つまり、二人は「今生の別れ」となってしまったのです。

補足:「今生の別れ」の儀式


「今生の別れ」の儀式に、水杯(みずさかずき)というものがあります。

もう二度と会えないことが決まっているとき、グラスやコップに水を注いで、相手と乾杯するのです。

通常、相手と親交を深める場面では、お酒で乾杯します。

お酒ではなく水で乾杯するという点で、水杯は「永遠の別れ」を表しているのです。

普段の生活での「水杯」は縁起が悪い

普段の生活で、水で乾杯をすることは縁起が悪いとされる場合があります。

「今生の別れ」を連想させるからです。

水杯の起源

水杯は、「死別の際、亡くなった人の口元を水で濡らす」という儀式から派生したものだと言われています。

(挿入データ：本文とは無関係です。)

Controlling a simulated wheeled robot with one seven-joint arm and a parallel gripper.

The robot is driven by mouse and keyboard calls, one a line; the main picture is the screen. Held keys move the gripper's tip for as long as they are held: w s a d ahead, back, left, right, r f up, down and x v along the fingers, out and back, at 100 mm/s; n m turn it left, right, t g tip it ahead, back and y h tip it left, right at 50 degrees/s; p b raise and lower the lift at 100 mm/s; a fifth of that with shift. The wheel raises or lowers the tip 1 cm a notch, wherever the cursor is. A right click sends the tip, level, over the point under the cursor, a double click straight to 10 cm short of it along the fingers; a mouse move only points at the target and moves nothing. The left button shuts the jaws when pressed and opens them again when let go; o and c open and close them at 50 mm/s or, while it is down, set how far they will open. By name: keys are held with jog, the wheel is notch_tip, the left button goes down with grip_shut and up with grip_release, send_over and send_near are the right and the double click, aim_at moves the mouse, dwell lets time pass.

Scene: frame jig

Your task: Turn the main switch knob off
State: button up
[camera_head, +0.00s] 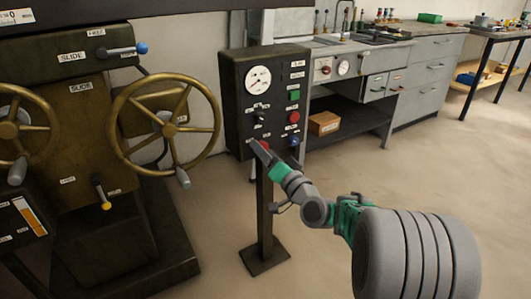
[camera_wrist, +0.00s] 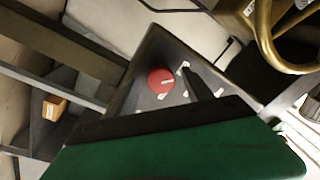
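The dark control box (camera_head: 236,105) stands on a post in the head view. A red knob (camera_head: 265,146) sits low on its front face, partly covered by my gripper (camera_head: 258,150). In the wrist view a round red knob (camera_wrist: 161,80) with a white pointer mark shows on the panel; its label is too small to read. My gripper's dark and green parts fill the lower wrist view, and its end is close to the panel beside the red knob. I see no clear grip on the knob, and the finger gap is hidden.
The box also carries a dial gauge (camera_head: 258,80), a green button (camera_head: 294,95), a red button (camera_head: 294,117) and a blue knob (camera_head: 294,140). A brass handwheel (camera_head: 205,130) stands close on the left. Open floor lies to the right.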

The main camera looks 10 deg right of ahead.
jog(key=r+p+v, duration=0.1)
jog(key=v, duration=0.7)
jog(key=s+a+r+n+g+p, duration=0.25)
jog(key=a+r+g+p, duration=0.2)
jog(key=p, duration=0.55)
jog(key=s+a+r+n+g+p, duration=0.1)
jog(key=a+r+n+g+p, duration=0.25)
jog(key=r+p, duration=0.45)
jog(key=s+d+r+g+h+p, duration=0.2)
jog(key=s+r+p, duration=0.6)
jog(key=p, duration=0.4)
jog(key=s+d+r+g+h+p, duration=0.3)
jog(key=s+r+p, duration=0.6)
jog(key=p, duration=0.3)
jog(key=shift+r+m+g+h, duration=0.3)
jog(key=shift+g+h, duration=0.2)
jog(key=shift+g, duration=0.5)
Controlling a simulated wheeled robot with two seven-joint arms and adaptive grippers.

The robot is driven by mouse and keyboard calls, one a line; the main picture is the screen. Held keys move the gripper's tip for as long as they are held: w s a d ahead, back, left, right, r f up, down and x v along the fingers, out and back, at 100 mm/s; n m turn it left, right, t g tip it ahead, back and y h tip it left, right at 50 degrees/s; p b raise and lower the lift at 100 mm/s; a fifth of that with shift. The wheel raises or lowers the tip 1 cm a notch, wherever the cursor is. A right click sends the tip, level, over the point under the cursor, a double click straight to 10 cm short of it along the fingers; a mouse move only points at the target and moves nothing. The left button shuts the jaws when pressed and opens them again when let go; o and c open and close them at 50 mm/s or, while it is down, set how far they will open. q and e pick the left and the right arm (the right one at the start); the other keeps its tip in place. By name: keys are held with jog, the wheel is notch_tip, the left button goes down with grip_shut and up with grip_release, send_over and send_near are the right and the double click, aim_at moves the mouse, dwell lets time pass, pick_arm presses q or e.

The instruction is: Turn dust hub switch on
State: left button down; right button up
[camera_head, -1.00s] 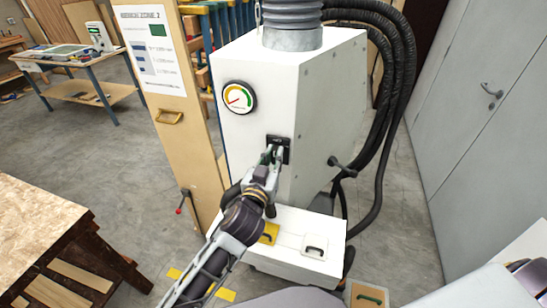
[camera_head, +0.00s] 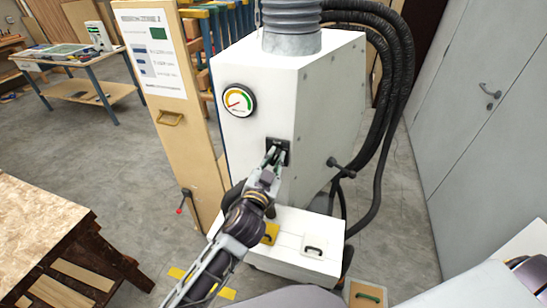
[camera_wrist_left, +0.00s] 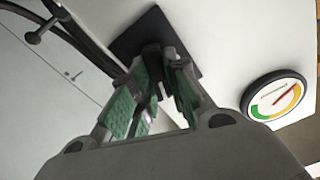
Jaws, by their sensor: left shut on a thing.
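The dust hub (camera_head: 310,105) is a white cabinet with a grey duct on top. A black switch plate (camera_head: 278,146) sits on its front, below and right of a round gauge (camera_head: 239,100). My left gripper (camera_head: 273,158) reaches up to this plate with its fingertips at the switch. In the left wrist view the green-padded fingers (camera_wrist_left: 158,95) close around a dark switch lever (camera_wrist_left: 152,60) in front of the black plate (camera_wrist_left: 140,38). The fingers hide most of the lever, so its exact position cannot be told. My right gripper is not in view.
Black hoses (camera_head: 395,90) hang at the hub's right side, and a black-handled lever (camera_head: 341,167) sticks out there. A wooden panel with a sign (camera_head: 155,48) stands at left. A wooden bench (camera_head: 40,215) is at front left. Grey doors (camera_head: 480,110) stand at right.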

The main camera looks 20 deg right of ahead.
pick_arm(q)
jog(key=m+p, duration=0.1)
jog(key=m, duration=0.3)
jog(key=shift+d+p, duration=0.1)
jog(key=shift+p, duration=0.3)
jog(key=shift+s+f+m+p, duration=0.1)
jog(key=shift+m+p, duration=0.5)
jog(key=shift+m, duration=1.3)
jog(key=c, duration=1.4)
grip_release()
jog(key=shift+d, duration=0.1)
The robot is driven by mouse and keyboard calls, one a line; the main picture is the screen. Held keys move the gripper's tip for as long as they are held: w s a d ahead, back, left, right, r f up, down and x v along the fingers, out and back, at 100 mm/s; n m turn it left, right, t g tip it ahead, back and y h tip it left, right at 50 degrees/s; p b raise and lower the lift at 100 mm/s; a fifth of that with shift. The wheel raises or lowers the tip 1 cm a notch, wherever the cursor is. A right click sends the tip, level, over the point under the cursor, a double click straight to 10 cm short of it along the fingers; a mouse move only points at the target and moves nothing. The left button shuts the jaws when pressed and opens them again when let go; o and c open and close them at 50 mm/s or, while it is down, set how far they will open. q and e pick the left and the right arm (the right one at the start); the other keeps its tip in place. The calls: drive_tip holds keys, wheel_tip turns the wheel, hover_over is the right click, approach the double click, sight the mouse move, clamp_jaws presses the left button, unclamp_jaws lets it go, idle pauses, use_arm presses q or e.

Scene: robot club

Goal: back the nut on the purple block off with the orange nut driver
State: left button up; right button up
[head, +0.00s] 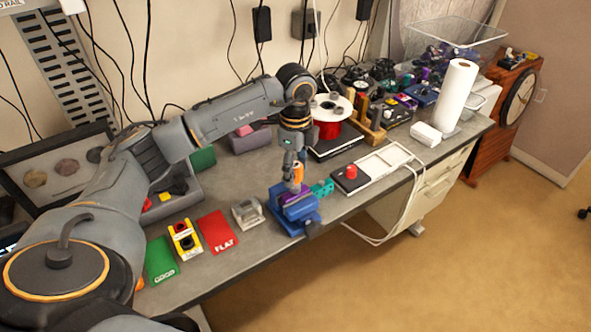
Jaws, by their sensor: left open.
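The purple block (299,208) sits in a blue vise (285,219) near the table's front edge. The orange nut driver (297,174) stands roughly upright above the block, its lower end close to it. My left gripper (295,164) comes down from above and is open at the driver's handle. I cannot tell whether the fingers touch it. The nut is too small and hidden to make out. My right gripper is not in view.
Left of the vise are a small clear container (248,213), a red mat (217,231), a yellow block (184,240) and a green mat (160,261).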

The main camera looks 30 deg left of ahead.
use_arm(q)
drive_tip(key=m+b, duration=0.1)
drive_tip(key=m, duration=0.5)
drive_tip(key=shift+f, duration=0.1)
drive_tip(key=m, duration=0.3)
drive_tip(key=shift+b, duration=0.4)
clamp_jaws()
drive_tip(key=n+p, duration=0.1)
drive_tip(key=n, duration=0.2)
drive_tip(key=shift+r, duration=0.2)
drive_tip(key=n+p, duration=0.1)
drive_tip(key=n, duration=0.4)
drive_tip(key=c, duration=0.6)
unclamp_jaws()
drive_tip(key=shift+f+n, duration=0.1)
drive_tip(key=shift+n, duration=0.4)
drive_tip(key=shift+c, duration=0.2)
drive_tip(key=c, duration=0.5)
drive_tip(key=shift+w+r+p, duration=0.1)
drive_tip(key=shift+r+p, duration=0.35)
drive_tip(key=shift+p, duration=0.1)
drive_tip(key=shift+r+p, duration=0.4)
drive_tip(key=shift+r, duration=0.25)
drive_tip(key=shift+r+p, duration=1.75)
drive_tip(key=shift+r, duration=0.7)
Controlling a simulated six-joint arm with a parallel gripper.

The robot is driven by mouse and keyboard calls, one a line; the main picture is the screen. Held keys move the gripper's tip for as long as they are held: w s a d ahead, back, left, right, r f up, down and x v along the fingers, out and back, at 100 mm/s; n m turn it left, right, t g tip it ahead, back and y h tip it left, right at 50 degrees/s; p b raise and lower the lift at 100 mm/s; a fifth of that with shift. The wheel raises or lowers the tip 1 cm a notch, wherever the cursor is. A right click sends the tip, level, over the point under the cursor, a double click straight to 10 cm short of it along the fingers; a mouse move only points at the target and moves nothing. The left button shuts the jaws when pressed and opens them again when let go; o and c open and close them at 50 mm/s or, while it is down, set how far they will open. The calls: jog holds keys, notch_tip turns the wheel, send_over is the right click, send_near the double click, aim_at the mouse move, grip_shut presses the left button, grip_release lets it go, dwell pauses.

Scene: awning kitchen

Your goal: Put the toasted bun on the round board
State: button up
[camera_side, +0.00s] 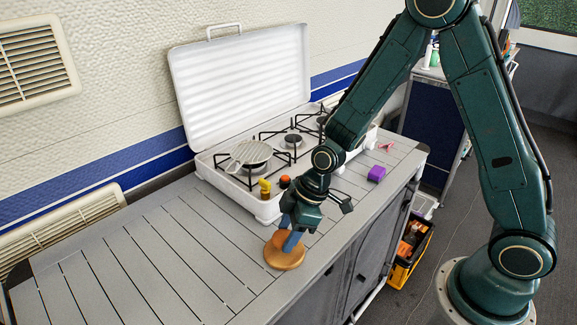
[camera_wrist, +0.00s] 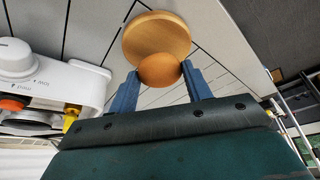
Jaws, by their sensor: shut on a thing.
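The round wooden board (camera_side: 284,259) lies on the grey slatted counter near its front edge; it also shows in the wrist view (camera_wrist: 157,32). My gripper (camera_side: 290,240) points down over the board. Its blue fingers (camera_wrist: 158,84) are shut on the brown toasted bun (camera_wrist: 160,70), one on each side. In the wrist view the bun overlaps the lower part of the board. I cannot tell whether the bun touches the board.
A white camping stove (camera_side: 262,206) with its lid up stands behind, with a grill rack (camera_side: 250,153) on one burner. A purple block (camera_side: 376,173) sits to the right. The counter's left side is clear.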

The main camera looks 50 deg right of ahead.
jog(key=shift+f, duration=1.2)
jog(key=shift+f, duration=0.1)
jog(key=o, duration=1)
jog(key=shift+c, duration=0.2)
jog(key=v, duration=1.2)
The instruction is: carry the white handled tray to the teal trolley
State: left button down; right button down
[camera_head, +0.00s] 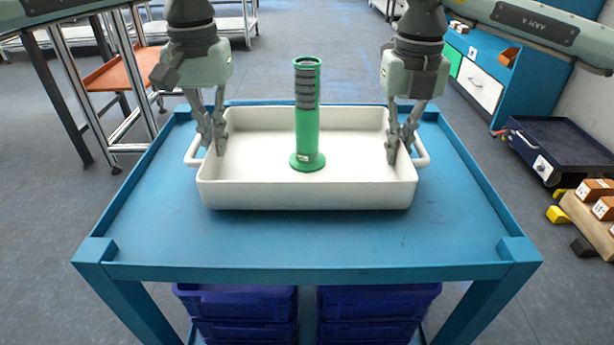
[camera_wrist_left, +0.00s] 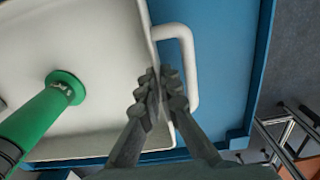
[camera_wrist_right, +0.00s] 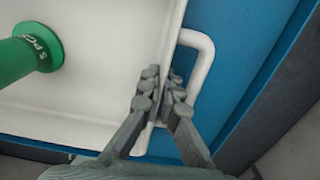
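The white handled tray (camera_head: 300,196) sits on the teal-blue trolley (camera_head: 310,240), within its raised rim. It has a loop handle at each short end. A green post with grey rings (camera_head: 307,125) stands upright on a round base inside the tray. My left gripper (camera_head: 212,140) points down at the tray's left end; its fingers close on the end wall, one inside, one in the handle gap (camera_wrist_left: 187,65). My right gripper (camera_head: 400,147) straddles the right end wall beside its handle (camera_wrist_right: 208,62) in the same way. Whether the tray touches the top is hard to tell.
Blue bins (camera_head: 240,302) sit under the trolley top. A metal-legged stand with an orange shelf (camera_head: 115,72) is at the left. A dark blue cart (camera_head: 560,150), a pallet with boxes (camera_head: 595,212) and a blue cabinet (camera_head: 480,80) are at the right.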

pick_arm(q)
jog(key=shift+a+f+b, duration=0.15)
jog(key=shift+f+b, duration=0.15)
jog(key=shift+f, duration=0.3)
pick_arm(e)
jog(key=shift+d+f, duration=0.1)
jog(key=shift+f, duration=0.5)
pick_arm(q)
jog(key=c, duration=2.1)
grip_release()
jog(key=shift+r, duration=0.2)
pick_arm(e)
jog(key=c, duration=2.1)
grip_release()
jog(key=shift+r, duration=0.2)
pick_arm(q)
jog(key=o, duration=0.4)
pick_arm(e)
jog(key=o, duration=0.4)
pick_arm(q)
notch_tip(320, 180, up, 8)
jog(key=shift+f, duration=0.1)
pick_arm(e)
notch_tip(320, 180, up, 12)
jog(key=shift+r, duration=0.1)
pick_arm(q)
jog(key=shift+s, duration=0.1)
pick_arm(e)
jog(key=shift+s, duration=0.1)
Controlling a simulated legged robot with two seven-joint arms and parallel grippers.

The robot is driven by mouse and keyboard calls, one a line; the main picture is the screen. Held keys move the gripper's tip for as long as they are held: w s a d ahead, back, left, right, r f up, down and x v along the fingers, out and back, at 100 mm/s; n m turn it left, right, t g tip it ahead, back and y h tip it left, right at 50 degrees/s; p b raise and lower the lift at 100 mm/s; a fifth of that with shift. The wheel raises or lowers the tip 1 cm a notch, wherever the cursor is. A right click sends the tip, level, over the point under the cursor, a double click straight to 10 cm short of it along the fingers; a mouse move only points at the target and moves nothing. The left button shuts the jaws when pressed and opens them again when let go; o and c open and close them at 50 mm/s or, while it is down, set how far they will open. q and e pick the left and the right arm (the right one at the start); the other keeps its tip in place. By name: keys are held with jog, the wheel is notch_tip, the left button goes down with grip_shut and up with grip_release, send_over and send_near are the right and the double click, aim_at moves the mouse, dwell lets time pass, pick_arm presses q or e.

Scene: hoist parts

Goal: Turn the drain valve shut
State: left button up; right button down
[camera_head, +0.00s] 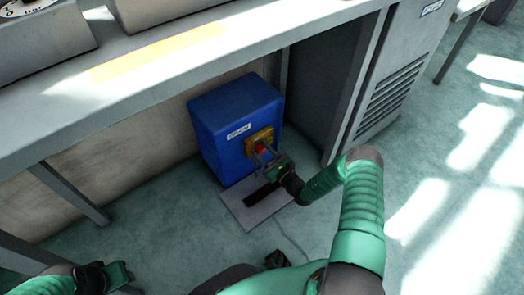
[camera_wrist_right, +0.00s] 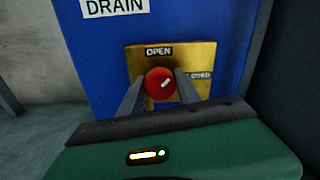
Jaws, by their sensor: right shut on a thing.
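The drain valve is a round red knob (camera_wrist_right: 160,84) on a brass plate (camera_wrist_right: 195,58) on the front of a blue box (camera_head: 222,112) labelled DRAIN. The plate reads OPEN above the knob and CLOSED, partly covered, at its right. The knob's white mark points up and right, between the two words. My right gripper (camera_head: 265,153) is shut on the knob, one finger on each side, as the right wrist view shows (camera_wrist_right: 158,78). My left gripper (camera_head: 122,273) is low at the left in the head view, away from the box; its jaws are unclear.
The box stands on the floor beneath a grey bench (camera_head: 150,85). A grey cabinet with vent slats (camera_head: 388,100) stands close at its right. A flat grey plate (camera_head: 238,212) lies on the floor before the box. Open floor (camera_head: 440,215) lies to the right.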

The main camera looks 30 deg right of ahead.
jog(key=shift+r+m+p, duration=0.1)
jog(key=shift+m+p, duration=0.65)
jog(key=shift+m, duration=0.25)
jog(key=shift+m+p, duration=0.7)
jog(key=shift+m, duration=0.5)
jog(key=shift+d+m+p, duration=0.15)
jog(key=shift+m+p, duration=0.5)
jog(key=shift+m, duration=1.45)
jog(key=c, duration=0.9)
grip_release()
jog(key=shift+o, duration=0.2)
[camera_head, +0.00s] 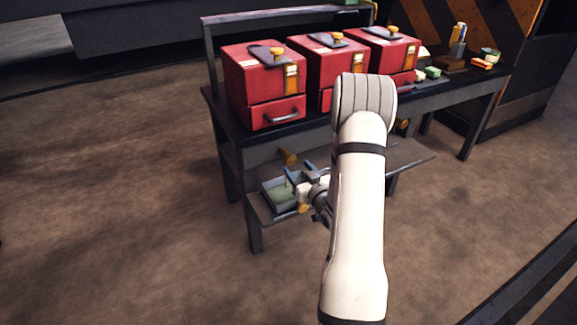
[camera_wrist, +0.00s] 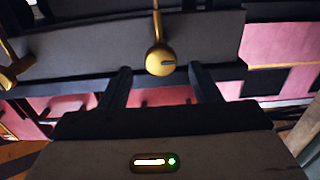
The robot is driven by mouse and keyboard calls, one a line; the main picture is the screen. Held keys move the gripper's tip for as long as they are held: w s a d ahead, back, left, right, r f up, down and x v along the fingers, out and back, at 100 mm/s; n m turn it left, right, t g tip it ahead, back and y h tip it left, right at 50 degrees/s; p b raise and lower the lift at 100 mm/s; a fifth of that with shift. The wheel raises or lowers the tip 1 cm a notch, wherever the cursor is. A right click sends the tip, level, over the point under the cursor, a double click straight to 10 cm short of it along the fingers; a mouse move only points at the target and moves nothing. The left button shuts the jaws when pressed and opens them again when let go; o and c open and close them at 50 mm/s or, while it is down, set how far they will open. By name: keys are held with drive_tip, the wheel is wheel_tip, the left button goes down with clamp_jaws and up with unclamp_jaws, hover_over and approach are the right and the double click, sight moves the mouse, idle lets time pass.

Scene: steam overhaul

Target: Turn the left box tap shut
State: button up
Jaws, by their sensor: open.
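Three red boxes stand in a row on the dark workbench: the left box (camera_head: 255,85), the middle box (camera_head: 327,72) and the right box (camera_head: 397,58). A brass tap (camera_head: 288,157) sits on the bench front below the left box. My gripper (camera_head: 299,171) is just in front of this tap, below the bench top. In the wrist view a round yellow tap knob (camera_wrist: 160,63) with a thin stem lies between and slightly beyond the open fingertips (camera_wrist: 160,72). The fingers look apart from it. My arm hides part of the bench front.
A lower shelf (camera_head: 415,158) juts out under the bench, with a tray of green items (camera_head: 277,196) close to my gripper. Another brass tap (camera_head: 403,124) shows right of my arm. Small items lie at the bench's right end. Floor at left is clear.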

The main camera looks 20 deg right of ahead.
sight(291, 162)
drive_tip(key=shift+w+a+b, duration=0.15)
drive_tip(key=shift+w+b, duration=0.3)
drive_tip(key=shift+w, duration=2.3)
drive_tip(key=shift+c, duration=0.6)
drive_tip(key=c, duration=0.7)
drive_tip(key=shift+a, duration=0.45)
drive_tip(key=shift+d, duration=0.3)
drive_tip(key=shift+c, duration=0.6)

あの世で喉が乾くことがないように、亡くなった人の口に水を含ませるのです。

補足:「別れ」を表す花言葉

花言葉には、「別れ」を表すものがたくさんあります。

参考までに、花の名称とともに代表例を覚えておきましょう。

花の名称
花言葉
白いチューリップ別れ・失われた愛
スイートピー別離・旅立ち
ハナニラ悲しい別れ
ミヤコスワレ別れ・慰め(なぐさめ)
キンセンカ別れの悲しみ

「今生の別れ」のまとめ

以上、この記事では「今生の別れ」について解説しました。

読み方今生(こんじょう)の別れ(わかれ)
意味この世ではもう二度と会えなくなること
類義語永遠の別れ、永別、愛別離苦など
英語訳final good-bye(永遠の別れ)、last meeting in this world(この世での最後の面会)など

「今生の別れ」は、「この世ではもう会えない別れ」という悲しみを的確に表すことができる言葉です。

類義語や英語訳などもふまえ、正しく使いこなせるようになりましょう。